(Given exercise)
Write the listing below out again exactly, dropping the images.

-------- Supplied data --------

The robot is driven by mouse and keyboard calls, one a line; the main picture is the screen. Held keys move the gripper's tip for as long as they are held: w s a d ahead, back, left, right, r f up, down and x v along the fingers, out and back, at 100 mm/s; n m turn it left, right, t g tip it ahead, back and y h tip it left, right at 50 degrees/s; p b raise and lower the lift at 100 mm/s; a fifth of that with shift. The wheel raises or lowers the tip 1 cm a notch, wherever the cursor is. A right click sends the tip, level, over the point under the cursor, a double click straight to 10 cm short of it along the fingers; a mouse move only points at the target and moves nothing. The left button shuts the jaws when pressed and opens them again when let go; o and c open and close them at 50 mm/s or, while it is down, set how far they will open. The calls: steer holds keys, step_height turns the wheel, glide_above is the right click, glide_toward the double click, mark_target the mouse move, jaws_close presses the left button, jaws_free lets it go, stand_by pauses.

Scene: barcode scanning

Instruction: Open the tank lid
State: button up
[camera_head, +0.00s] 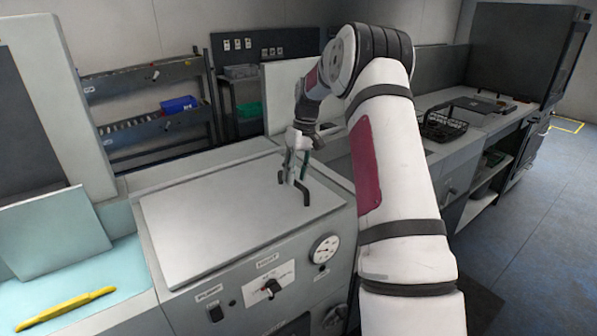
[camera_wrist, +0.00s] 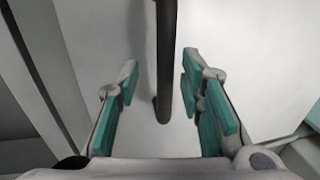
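The tank lid (camera_head: 215,220) is a flat light grey plate, lying shut on top of the grey tank unit. A dark bar handle (camera_head: 306,194) stands near its right edge. My gripper (camera_head: 293,172) is over the right part of the lid, at the handle. In the wrist view my gripper (camera_wrist: 162,78) is open, with teal pads on both sides of the dark handle (camera_wrist: 165,50). Gaps show between the handle and both pads. The pale lid surface (camera_wrist: 235,50) fills much of that view. Part of the handle is hidden behind my gripper in the head view.
The tank's front panel carries a round gauge (camera_head: 324,248) and a knob (camera_head: 272,286). A yellow tool (camera_head: 66,306) lies on the left worktop. A black basket (camera_head: 448,122) stands on the right counter. Shelves with a blue bin (camera_head: 179,104) stand behind.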

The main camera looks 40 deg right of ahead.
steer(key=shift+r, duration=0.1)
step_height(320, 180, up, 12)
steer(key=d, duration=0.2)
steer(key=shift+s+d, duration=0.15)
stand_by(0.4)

--------

(Final result)
The robot is driven by mouse and keyboard calls, one a line; the main picture is the screen. Held keys move the gripper's tip for as long as they are held: w s a d ahead, back, left, right, r f up, down and x v along the fingers, out and back, at 100 mm/s; n m turn it left, right, t g tip it ahead, back and y h tip it left, right at 50 degrees/s; p b raise and lower the lift at 100 mm/s; a fifth of that with shift. The wheel raises or lowers the tip 1 cm a notch, wherever the cursor is. A right click sends the tip, level, over the point under the cursor, a double click straight to 10 cm short of it along the fingers; a mouse move only points at the target and moves nothing. The left button shuts the jaws when pressed and opens them again when let go; o and c open and close them at 50 mm/s or, while it is down, set how far they will open. The calls: steer holds keys, step_height turns the wheel, glide_above is the right click, glide_toward the double click, mark_target the mouse move, jaws_close presses the left button, jaws_free lets it go, stand_by pauses.

Scene: barcode scanning

Instruction: Open the tank lid
State: button up
[camera_head, +0.00s] 
[camera_wrist, +0.00s] 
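The tank lid (camera_head: 215,220) is a flat light grey plate, lying shut on top of the grey tank unit. A dark bar handle (camera_head: 306,194) stands near its right edge. My gripper (camera_head: 293,172) is over the right part of the lid, at the handle. In the wrist view my gripper (camera_wrist: 162,78) is open, with teal pads on both sides of the dark handle (camera_wrist: 165,50). Gaps show between the handle and both pads. The pale lid surface (camera_wrist: 235,50) fills much of that view. Part of the handle is hidden behind my gripper in the head view.
The tank's front panel carries a round gauge (camera_head: 324,248) and a knob (camera_head: 272,286). A yellow tool (camera_head: 66,306) lies on the left worktop. A black basket (camera_head: 448,122) stands on the right counter. Shelves with a blue bin (camera_head: 179,104) stand behind.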

The main camera looks 40 deg right of ahead.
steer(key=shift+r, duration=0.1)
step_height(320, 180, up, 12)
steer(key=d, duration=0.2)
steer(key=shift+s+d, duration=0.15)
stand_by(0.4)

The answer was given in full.